The task: Locate each line holding the string "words" and copy it.

Input material:
────────────────────────────────────────
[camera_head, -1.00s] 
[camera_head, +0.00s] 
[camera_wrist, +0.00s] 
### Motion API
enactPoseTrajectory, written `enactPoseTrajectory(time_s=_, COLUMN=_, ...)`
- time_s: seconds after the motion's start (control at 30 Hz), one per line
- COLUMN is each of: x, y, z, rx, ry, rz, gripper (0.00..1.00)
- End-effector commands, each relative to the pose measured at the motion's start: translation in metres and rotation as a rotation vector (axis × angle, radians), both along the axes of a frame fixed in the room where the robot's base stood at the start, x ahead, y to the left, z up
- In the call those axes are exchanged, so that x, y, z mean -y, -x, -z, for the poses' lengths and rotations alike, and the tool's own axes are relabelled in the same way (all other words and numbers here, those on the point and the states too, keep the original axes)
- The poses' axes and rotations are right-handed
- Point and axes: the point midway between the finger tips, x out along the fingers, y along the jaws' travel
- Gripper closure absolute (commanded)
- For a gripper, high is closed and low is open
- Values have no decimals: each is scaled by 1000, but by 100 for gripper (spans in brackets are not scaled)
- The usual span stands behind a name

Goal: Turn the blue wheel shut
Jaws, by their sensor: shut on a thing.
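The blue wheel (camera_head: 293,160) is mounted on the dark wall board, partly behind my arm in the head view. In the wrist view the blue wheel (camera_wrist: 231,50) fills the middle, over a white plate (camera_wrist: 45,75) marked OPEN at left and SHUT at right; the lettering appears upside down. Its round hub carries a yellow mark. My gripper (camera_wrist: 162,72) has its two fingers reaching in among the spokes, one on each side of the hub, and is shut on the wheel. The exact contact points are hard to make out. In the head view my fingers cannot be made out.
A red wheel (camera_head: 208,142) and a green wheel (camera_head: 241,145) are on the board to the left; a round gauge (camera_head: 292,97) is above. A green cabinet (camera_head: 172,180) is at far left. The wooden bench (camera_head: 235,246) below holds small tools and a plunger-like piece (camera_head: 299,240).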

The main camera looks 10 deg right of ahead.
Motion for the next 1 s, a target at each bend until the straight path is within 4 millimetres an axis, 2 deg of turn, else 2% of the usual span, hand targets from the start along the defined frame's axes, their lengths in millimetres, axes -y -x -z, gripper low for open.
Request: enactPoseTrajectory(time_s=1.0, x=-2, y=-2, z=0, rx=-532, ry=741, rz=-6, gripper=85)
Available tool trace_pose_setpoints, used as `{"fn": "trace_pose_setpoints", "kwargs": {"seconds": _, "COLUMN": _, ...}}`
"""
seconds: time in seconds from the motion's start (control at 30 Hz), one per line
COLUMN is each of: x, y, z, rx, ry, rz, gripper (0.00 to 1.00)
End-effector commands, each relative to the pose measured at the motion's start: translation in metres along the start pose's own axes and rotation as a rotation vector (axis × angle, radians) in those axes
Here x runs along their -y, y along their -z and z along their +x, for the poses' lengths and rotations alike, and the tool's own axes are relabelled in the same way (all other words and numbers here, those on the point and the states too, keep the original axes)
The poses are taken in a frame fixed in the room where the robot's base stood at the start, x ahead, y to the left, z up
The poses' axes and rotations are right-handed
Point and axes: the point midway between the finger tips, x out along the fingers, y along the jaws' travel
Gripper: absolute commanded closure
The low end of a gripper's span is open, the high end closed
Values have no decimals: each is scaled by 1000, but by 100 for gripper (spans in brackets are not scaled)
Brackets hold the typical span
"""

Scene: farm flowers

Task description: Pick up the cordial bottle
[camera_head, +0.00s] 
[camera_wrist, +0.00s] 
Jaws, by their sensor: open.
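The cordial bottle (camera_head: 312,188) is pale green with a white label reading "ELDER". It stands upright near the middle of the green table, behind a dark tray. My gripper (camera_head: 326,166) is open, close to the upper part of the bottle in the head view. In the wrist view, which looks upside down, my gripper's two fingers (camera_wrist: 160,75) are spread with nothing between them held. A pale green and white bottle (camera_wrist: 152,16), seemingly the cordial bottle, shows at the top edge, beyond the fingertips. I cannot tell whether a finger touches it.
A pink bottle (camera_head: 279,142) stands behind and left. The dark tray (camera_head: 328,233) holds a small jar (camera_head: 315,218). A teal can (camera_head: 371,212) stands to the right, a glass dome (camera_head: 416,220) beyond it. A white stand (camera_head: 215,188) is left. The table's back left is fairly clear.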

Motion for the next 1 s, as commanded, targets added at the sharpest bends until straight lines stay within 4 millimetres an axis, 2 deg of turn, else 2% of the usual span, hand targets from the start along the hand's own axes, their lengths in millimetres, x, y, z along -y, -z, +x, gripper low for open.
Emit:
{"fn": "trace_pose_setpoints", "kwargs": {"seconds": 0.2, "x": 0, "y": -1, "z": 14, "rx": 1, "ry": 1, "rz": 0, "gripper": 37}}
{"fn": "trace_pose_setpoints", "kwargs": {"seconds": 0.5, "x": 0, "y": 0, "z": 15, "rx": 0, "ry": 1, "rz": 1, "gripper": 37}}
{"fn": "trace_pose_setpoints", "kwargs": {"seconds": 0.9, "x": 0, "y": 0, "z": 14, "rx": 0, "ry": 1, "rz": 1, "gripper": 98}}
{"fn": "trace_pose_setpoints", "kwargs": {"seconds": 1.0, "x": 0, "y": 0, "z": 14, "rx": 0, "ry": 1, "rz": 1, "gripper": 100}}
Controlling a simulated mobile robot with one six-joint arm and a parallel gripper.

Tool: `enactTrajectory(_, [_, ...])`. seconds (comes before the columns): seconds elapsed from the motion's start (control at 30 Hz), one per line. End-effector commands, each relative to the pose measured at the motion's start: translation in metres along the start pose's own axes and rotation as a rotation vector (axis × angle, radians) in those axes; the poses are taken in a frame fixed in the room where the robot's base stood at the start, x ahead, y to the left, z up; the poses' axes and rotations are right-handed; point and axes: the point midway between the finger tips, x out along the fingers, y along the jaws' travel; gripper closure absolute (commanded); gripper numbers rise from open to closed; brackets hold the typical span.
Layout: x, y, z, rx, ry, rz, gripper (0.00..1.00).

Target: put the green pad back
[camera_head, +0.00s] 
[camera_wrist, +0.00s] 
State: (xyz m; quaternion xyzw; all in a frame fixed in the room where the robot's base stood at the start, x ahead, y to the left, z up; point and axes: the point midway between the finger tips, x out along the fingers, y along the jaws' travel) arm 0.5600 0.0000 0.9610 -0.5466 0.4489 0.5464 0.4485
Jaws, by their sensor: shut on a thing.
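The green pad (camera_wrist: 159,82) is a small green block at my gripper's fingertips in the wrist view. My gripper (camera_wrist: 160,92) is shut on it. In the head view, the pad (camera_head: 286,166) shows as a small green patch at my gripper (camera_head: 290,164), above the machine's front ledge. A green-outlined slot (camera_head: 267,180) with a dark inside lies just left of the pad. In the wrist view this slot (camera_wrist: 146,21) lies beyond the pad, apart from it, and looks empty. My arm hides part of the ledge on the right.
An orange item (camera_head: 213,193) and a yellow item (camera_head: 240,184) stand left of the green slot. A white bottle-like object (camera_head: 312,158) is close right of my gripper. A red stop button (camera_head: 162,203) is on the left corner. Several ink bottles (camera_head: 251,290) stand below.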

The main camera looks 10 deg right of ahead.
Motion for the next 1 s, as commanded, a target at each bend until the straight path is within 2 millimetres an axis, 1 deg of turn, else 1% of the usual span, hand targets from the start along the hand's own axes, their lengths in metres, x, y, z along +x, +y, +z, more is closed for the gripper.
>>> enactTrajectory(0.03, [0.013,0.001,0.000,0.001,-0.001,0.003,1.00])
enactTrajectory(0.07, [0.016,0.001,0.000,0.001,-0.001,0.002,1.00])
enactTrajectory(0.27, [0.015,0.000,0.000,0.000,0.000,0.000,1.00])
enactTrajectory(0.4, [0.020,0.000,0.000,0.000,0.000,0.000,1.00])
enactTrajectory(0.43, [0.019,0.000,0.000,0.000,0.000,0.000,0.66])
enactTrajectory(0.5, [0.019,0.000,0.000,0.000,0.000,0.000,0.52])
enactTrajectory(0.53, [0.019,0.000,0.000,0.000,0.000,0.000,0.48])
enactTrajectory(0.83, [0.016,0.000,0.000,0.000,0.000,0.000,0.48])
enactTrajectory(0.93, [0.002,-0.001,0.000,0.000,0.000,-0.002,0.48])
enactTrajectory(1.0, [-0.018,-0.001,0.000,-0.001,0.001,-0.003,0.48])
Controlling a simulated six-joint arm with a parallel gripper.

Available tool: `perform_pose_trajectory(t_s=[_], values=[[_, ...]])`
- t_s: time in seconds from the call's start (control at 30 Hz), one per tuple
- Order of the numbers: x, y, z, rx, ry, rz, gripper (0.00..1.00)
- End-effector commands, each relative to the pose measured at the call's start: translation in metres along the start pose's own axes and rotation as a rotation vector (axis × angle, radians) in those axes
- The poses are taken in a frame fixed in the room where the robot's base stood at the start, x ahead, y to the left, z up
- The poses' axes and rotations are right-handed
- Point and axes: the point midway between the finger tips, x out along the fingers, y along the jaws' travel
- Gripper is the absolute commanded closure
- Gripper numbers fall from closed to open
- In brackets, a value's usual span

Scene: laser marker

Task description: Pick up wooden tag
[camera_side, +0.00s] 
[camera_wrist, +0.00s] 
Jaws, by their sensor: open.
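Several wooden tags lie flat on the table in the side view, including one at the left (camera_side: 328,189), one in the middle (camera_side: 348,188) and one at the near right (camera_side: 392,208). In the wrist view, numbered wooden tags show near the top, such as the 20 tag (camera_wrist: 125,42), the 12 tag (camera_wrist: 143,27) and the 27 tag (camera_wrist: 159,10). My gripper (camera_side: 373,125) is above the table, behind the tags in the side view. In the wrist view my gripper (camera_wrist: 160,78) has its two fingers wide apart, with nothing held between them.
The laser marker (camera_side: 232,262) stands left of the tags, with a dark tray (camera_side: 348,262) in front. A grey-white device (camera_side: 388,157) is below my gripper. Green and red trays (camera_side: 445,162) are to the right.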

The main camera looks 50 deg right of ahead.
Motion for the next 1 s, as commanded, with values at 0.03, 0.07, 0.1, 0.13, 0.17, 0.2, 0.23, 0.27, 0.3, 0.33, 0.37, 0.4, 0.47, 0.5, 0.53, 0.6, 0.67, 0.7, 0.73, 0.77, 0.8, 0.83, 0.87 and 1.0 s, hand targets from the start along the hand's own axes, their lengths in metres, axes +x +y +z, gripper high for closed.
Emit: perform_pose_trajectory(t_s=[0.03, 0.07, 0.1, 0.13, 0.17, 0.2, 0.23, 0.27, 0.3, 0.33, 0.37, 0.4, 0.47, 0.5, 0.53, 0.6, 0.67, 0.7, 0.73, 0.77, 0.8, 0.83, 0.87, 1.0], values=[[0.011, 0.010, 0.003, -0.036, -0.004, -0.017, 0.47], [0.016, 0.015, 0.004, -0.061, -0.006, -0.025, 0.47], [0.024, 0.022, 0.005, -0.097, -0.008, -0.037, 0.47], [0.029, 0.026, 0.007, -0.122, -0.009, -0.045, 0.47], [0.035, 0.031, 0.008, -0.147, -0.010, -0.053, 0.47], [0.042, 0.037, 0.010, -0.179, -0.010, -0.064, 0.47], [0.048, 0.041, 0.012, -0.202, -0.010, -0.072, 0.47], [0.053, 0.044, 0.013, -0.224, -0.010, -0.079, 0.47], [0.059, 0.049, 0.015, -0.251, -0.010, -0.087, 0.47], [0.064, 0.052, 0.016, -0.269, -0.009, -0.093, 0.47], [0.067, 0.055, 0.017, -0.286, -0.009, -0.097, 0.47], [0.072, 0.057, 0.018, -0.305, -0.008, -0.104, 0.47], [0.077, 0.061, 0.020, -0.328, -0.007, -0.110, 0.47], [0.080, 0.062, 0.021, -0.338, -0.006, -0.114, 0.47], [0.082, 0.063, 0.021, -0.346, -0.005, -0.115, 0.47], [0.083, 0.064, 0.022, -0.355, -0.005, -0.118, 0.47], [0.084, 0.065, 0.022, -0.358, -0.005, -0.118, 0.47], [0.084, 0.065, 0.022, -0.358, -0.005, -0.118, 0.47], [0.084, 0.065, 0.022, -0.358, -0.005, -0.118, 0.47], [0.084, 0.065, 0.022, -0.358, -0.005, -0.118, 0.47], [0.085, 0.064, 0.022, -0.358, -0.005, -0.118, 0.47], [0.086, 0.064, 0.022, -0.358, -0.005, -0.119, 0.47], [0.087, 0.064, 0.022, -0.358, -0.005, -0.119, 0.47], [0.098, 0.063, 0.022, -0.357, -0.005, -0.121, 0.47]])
────────────────────────────────────────
Result of the task:
- In the call those axes are exchanged, so that x, y, z mean -y, -x, -z, for the poses' lengths and rotations alike, and the tool's own axes are relabelled in the same way (all other words and numbers here, those on the point and the states too, keep the original axes)
Here x runs along their -y, y along their -z and z along their +x, for the poses' lengths and rotations alike, and the tool's own axes are relabelled in the same way (all other words and numbers here, those on the point and the states too, keep the original axes)

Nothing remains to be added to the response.